Sábado eu comecei a trabalhar cedo e só parei para almoçar as quatro da tarde. Comi com fome e pressa, sabendo que eu já tinha cumprido a meta do dia, mas interessado em saber até onde eu conseguiria trabalhar. As 23 horas eu tinha 48 mil palavras… eu estava a 2 mil palavras de terminar o NaNoWriMo, restava apenas uma hora. Eu já digitava de pé, em um balcão alto, como se a posição me desse mais velocidade. As pessoas me incentivavam no facebook, mas eu não tinha tempo de responder o que estava acontecendo. Digitava com o olho no relógio, vinte minutos, quinze, dez… os dedos trabalhando rápido, tentando acompanhar os pensamentos, cinco minutos… faltando dois minutos para virar o dia, eu recortei todo o texto e inseri no site para validá-lo. Eu tinha 50111 palavras. Tinha conseguido vencer o NaNoWriMo 2015.

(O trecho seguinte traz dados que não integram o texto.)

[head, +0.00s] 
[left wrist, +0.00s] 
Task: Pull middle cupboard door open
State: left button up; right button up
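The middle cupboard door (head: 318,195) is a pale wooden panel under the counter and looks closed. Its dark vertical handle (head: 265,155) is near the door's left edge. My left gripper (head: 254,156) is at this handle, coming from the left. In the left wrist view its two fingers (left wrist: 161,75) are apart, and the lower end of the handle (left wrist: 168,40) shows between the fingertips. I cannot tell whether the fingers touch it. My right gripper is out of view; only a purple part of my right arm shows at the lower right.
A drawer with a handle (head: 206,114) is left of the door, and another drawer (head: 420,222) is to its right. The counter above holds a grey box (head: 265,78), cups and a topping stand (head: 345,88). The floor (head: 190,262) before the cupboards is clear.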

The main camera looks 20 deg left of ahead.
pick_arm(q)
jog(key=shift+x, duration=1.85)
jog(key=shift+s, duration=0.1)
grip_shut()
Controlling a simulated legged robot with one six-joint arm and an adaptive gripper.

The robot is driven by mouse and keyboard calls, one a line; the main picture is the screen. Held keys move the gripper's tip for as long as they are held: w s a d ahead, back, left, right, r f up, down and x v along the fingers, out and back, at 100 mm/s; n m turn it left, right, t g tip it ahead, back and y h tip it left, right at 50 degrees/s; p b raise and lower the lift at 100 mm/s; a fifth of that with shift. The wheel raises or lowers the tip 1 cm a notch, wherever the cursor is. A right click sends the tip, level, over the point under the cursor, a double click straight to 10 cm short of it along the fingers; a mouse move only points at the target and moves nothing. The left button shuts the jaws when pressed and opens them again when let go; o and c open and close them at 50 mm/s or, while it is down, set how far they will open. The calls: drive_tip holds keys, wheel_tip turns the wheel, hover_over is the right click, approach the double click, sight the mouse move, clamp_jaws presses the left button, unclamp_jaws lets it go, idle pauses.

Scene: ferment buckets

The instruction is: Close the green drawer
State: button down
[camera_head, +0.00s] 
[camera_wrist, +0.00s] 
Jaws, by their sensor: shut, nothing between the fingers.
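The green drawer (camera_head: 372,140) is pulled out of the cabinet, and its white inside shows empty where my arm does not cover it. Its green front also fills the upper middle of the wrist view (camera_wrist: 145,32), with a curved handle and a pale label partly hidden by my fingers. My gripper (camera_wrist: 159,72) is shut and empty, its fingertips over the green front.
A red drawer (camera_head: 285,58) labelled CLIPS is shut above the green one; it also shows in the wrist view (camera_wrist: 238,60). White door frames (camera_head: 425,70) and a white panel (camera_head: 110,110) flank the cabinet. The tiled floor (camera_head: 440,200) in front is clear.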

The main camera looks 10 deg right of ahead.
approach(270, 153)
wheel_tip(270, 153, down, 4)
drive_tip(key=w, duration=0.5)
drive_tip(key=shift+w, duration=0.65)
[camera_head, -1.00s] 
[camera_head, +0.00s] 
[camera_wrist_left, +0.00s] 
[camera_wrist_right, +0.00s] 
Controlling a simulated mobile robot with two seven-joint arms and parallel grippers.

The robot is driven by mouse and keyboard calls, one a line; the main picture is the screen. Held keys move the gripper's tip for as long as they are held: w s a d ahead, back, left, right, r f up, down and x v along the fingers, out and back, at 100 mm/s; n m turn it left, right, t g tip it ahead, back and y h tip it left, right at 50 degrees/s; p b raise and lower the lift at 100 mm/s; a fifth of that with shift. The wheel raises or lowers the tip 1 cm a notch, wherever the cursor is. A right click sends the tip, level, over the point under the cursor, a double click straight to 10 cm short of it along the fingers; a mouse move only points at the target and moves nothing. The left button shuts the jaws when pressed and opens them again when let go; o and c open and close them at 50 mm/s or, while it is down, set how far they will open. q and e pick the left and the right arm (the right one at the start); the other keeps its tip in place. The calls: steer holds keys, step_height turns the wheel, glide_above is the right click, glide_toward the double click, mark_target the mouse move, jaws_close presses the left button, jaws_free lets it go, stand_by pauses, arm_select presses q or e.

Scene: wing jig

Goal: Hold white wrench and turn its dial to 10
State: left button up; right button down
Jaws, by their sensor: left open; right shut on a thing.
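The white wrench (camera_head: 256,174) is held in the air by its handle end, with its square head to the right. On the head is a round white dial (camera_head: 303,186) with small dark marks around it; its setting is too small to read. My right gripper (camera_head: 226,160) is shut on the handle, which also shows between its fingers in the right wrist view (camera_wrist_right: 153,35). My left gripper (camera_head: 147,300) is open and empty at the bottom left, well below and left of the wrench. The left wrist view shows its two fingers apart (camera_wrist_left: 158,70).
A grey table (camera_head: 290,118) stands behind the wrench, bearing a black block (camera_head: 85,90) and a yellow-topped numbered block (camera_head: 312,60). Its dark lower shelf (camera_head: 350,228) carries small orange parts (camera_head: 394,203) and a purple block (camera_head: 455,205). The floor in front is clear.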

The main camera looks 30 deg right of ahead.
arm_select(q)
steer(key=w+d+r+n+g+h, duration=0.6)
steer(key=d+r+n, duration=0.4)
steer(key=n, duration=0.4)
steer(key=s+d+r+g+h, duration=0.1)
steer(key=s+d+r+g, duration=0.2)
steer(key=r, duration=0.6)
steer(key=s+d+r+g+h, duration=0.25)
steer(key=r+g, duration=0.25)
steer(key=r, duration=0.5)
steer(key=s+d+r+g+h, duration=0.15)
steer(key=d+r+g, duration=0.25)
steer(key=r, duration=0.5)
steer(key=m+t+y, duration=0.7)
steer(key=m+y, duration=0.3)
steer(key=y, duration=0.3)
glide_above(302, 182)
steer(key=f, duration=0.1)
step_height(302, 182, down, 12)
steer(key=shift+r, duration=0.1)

Ter 50 mil palavras era diferente de ter um romance completo. Mesmo que a história fosse coerente e tivesse começo, meio e fim e que eu tivesse resolvido a trama de todos os personagens, eu sentia que não tinha desenvolvido tudo o que eu imaginava. Eu tinha resumido cenas, ou ignorado situações. Haviam um ou dois ganchos que pareciam perdidos sem o desenvolvimento, mas era aquilo era apenas um rascunho, mais um tratamento, mas o livro estava completo.
Nos próximos 10 dias pretendo afinar esses detalhes e depois deixar a história descansar uns meses. Vou voltar a outros projetos. Terminar minha coletânea de ficção científica, depois preparar a edição independente do Mastim Demônio. O NaNoWriMo não me assustava mais. Que venha 2016.